One of the things I learned about Rabbi Packouz after he passed away was that he was a profound Baal Chesed. He raised tens of millions of dollars to spearhead programs the connect Jews around the world to their heritage.
He was one of the early innovators of using technology to disseminate Torah. This began with a weekly fax to 50 fax recipients in 1992. This effort grew to a mass email that reached tens of thousands of people. Not only did his words of Torah reach people, but he was one of the early innovators of using technology for this purpose.

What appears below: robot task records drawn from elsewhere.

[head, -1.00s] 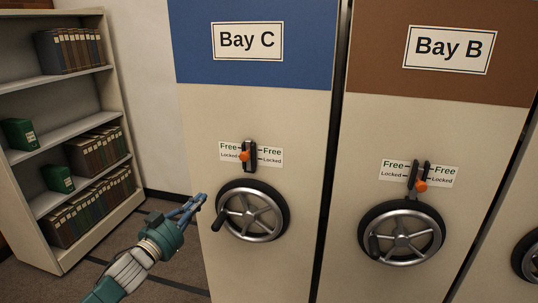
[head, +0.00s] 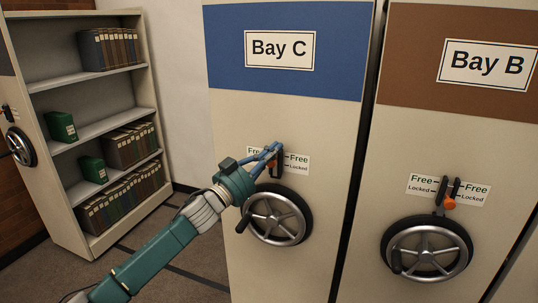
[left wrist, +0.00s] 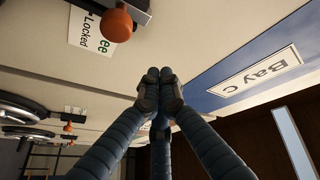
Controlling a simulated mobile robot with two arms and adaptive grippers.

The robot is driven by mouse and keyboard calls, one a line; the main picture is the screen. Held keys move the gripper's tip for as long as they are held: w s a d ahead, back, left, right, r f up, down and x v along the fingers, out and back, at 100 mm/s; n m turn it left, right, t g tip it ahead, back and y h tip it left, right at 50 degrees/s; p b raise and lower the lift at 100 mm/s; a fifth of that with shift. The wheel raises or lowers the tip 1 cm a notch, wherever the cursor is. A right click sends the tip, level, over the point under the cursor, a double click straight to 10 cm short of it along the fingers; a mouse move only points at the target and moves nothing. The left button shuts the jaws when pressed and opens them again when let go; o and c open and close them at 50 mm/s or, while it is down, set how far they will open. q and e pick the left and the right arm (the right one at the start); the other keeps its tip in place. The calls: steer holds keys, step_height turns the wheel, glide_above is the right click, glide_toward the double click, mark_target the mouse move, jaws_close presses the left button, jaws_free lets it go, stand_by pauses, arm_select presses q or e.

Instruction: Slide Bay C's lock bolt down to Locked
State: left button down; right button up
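Bay C's lock bolt has an orange knob on a dark upright slide (head: 277,164) above the bay's handwheel, between Free and Locked labels (head: 296,163). In the head view my fingers mostly hide the knob. In the left wrist view the knob (left wrist: 115,25) shows at upper left, nearer the Free lettering than the Locked lettering (left wrist: 88,38). My left gripper (head: 270,151) is in front of the slide's upper part. In the left wrist view its fingertips (left wrist: 158,78) are together with nothing seen between them, apart from the knob in the picture. My right gripper is not in view.
Bay C's handwheel (head: 277,216) is just below my left gripper. Bay B (head: 444,150) stands to the right, its orange knob (head: 449,203) low by Locked. A shelf unit (head: 108,127) with boxes and books stands at the left. Floor between is clear.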

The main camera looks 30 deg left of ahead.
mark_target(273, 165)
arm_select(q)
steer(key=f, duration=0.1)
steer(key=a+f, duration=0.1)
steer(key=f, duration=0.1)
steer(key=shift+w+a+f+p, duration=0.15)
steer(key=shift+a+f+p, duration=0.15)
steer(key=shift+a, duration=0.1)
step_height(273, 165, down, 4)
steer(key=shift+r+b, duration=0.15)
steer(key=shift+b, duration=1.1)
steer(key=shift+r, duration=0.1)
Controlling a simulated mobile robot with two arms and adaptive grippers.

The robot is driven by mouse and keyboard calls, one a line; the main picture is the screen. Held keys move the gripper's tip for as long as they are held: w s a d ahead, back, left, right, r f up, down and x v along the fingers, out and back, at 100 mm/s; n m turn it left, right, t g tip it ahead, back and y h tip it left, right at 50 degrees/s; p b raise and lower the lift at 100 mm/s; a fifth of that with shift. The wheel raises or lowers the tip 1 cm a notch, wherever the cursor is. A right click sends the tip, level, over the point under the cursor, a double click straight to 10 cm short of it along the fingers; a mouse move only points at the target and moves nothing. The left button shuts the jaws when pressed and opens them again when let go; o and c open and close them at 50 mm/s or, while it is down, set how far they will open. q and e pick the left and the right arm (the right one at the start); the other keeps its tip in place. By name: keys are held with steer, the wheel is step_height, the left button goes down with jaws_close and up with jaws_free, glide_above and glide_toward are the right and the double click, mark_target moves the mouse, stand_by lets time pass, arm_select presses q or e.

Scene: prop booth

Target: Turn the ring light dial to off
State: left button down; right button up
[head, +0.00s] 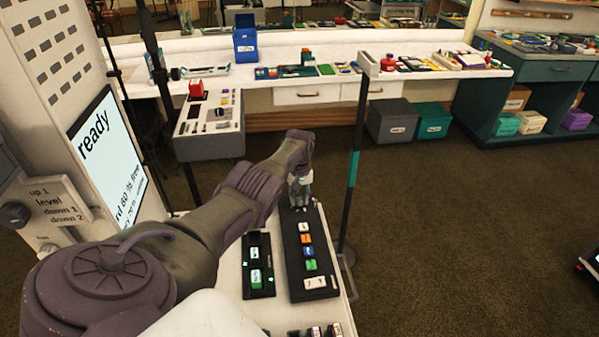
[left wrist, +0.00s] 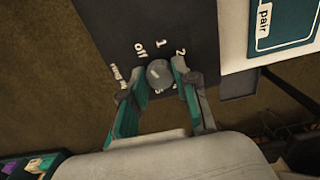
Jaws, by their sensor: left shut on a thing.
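The ring light dial (left wrist: 158,72) is a round grey knob on a dark panel in the left wrist view. Labels "off", "1" and "2" run around it, and other lettering is partly hidden by the fingers. I cannot tell which mark the knob points to. My left gripper (left wrist: 160,84) is shut on the dial, one teal-lined finger on each side. In the head view my left gripper (head: 301,192) is at the far end of a long black panel (head: 300,228) with coloured buttons. The dial is hidden there. My right gripper is not in view.
A smaller black box (head: 258,286) with green buttons lies left of the panel on the white stand. A dark pole (head: 352,165) rises just right of it. A grey console (head: 208,145) with a red button stands beyond. Open brown floor (head: 450,230) lies to the right.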

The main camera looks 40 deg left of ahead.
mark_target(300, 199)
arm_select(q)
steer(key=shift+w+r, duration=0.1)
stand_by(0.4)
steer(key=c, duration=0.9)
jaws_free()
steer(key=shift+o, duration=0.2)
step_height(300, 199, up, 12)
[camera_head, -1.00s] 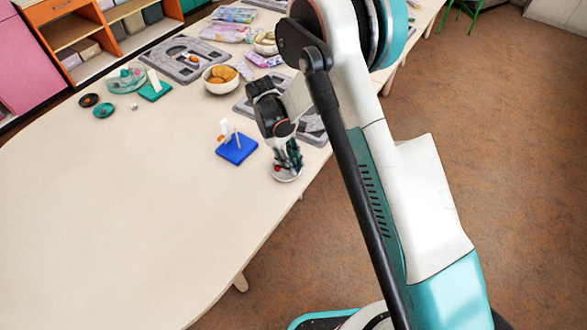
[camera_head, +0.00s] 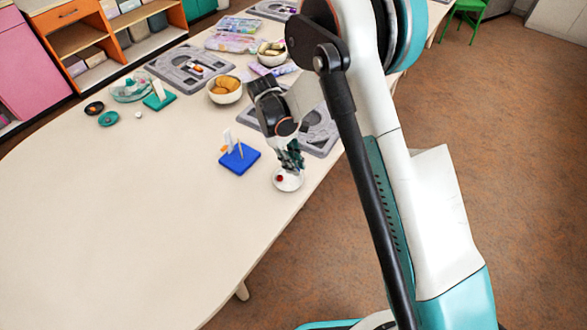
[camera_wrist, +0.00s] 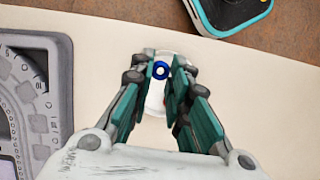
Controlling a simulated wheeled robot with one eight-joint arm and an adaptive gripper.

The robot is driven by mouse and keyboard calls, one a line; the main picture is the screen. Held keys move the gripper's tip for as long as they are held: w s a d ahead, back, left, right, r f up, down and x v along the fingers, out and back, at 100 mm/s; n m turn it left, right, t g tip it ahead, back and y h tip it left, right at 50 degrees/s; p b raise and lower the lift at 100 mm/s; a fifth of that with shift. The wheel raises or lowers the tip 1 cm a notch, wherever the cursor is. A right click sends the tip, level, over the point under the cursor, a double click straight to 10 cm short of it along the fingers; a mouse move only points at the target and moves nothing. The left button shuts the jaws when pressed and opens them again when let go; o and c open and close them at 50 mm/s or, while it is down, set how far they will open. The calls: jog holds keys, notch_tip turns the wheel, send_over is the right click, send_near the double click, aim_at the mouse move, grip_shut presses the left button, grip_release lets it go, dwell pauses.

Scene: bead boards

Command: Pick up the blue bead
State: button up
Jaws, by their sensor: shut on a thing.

When his family came to my house on that weekend, I said to myself, thank G-d, I am in a position of hosting someone and it is not just a nice social experience. This family really needs a place to be while mourning for his mother.
The beautiful thing was that I felt that this was an act of a Mitzvah that I was connecting to. I still feel that I am carrying that Mitzvah with me. Though he is no longer with us, I still am connected to him. That is the power of a Mitzvah. It is something that we do that outlives and outlasts the moment that we are in.
Likewise, when Sarah passed away, the spiritual place that she built was still standing. The Jewish home still endures today. Our society gives us a message that fame and lots likes make an act significant. Perhaps we should not measure an action by the number of likes, but by its duration. A Mitzvah is noble. It stays with us, even after we go.
May we seek out those actions that we can perform, those acts of Chesed we take for granted. Their opportunity is short and fleeting. We could easily miss them in the stress or busyness of a moment. Through these actions, we build something in ourselves and in our world. Something that can never be taken away.